Das Geschäft der Transportunternehmen brummt. Doch ohne Investitionen in die Straßen droht ein Verkehrsinfarkt. Darüber sind sich die Experten beim 9. Truck-Symposium von ADAC Mittelrhein und TÜV Rheinland am Nürburgring weitgehend einig, wo unter anderem die Themen Sanierungsstau und elektronische Verkehrssteuerung zur Debatte standen. Dabei halten die Skeptiker den Straßenerhalt sowie den Straßenneu- und ?ausbau für chronisch unterfinanziert. Es geht dabei um Milliarden-Beträge.

Manche Lösungsvorschläge könnten aber relativ kostengünstig umgesetzt werden: „Anpassungen bei den Sozialvorschriften oder eine Auflockerung der Fahrverbote wären beispielsweise denkbare Ansätze, um die Verkehrssituation zumindest punktuell zu entkrampfen“ sagt Dr.-Ing. Klaus Manns, Vorsitzender ADAC Mittelrhein. Konkret bezieht sich das sowohl auf eine zeitliche als auch räumliche Entzerrung. „Die Verlagerung des Lkw-Verkehrs auf bestimmte stark befahrene Fernverkehrs-Strecken in die Nacht kann helfen, die üblichen Spitzenbelastungen zu verringern.“ Außerdem könne über eine Auflockerung von Sonn- und Feiertagsfahrverboten nachgedacht werden. Die Leidtragenden wären in diesem Fall jedoch wieder Mal die Fernfahrer. Und der tatsächliche Effekt ist zumindest fraglich.

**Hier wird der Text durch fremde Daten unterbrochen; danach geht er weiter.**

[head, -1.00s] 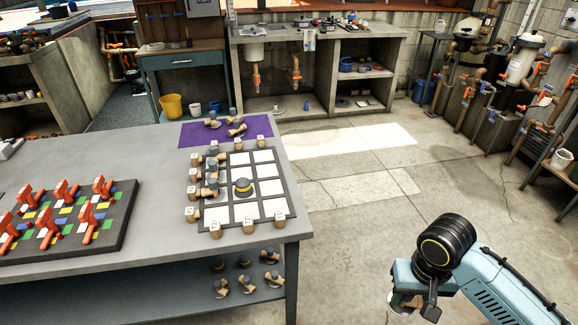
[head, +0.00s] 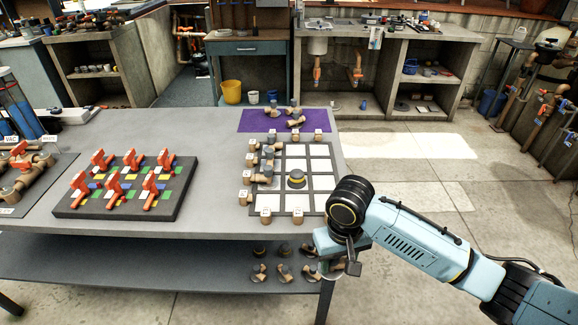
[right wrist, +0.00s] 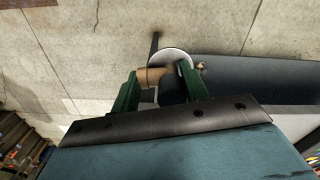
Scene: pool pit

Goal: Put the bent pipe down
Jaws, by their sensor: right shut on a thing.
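In the right wrist view a tan bent pipe (right wrist: 153,76) sits between the two green fingers of my right gripper (right wrist: 162,88). The gripper is shut on it. A pale round shape (right wrist: 176,57) shows just beyond it. In the head view my right gripper (head: 330,268) is at the table's front right corner, low beside the lower shelf, and the held pipe is mostly hidden. Similar bent pipes lie on the purple mat (head: 252,118), on the gridded board (head: 327,183) and on the lower shelf (head: 190,268). My left gripper is out of view.
The grey table (head: 215,130) carries a dark board (head: 125,213) with red valves at the left. A grey-and-yellow domed piece (head: 296,179) stands mid-grid among white squares. Open concrete floor (head: 420,185) lies right of the table; workbenches stand behind.

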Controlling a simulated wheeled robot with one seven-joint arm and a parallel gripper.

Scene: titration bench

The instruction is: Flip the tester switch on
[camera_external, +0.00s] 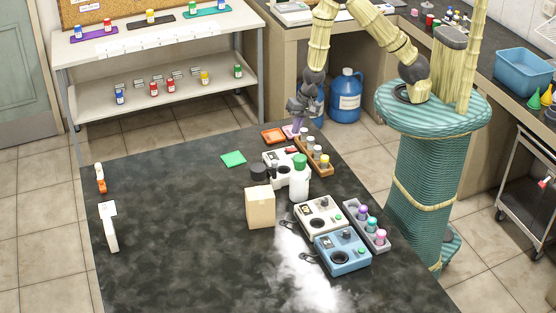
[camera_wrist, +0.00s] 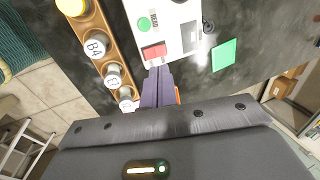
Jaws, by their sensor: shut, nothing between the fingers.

„Zur Optimierung des Verkehrsflusses solle elektronisches Geschütz aufgefahren werden“, findet Prof. Dr.-Ing. Jürgen Brauckmann, Mitglied des Vorstands TÜV Rheinland. „Dazu zählen moderne Informations- und Telematik-Systeme, die künftig Fahrzeuge und Verkehrsraum sinnvoll aufeinander abstimmen. Durch Car-to-Car- und Ampel-Kommunikation, Verkehrszeichenerkennung, Müdigkeits-Sensoren sowie intelligente Parkraum-Verwaltung lassen sich Unfälle und Staus reduzieren und Engpässe wie etwa an Baustellen eingrenzen.“

Eine wichtige Rolle bei der Optimierung des Verkehrsflusses spielt auch das Baustellen-Aufkommen selbst. „Wir brauchen eine neue Planung des Baustellen-Managements“, sagt Stefan Strick von der Bundesanstalt für Straßenwesen. Um die Auswirkungen von Straßenarbeiten auf den Verkehr auf ein Minimum zu reduzieren, werde an einem IT-gestützten Analyse-System gearbeitet. Zu den darin erfassten Daten gehören unter anderem die Lage der Baustellen sowie die dortige Verkehrsbelastung zu jeder Stunde des Tages und der Nacht. 2015 beginne unter der Bezeichnung „ITS-Korridor“ eine entsprechende Kooperation von Deutschland, den Niederlanden und Österreich auf einer Strecke von Rotterdam über Frankfurt am Main bis nach Wien. Verursacht die Anschaffung solcher Systeme noch vergleichsweise moderate Kosten, so geht es bei der Sanierung der Infrastruktur um sehr viel Steuergeld. Dr. Karl-Heinz Daehre, ehemaliger Verkehrsminister von Sachsen-Anhalt und Vorsitzender der Kommission „Zukunft der Verkehrsinfrastruktur-Finanzierung“ (Daehre-Kommission). Er geht davon aus, dass der Wirtschaftsstandort Deutschland und die Mobilität der Bürger durch einen fortschreitenden Substanzverzehr der Verkehrs-Infrastruktur ernsthaft gefährdet seien. Dies lasse sich in der Baulast des Bundes, der Länder, der Landkreise und der Gemeinden feststellen.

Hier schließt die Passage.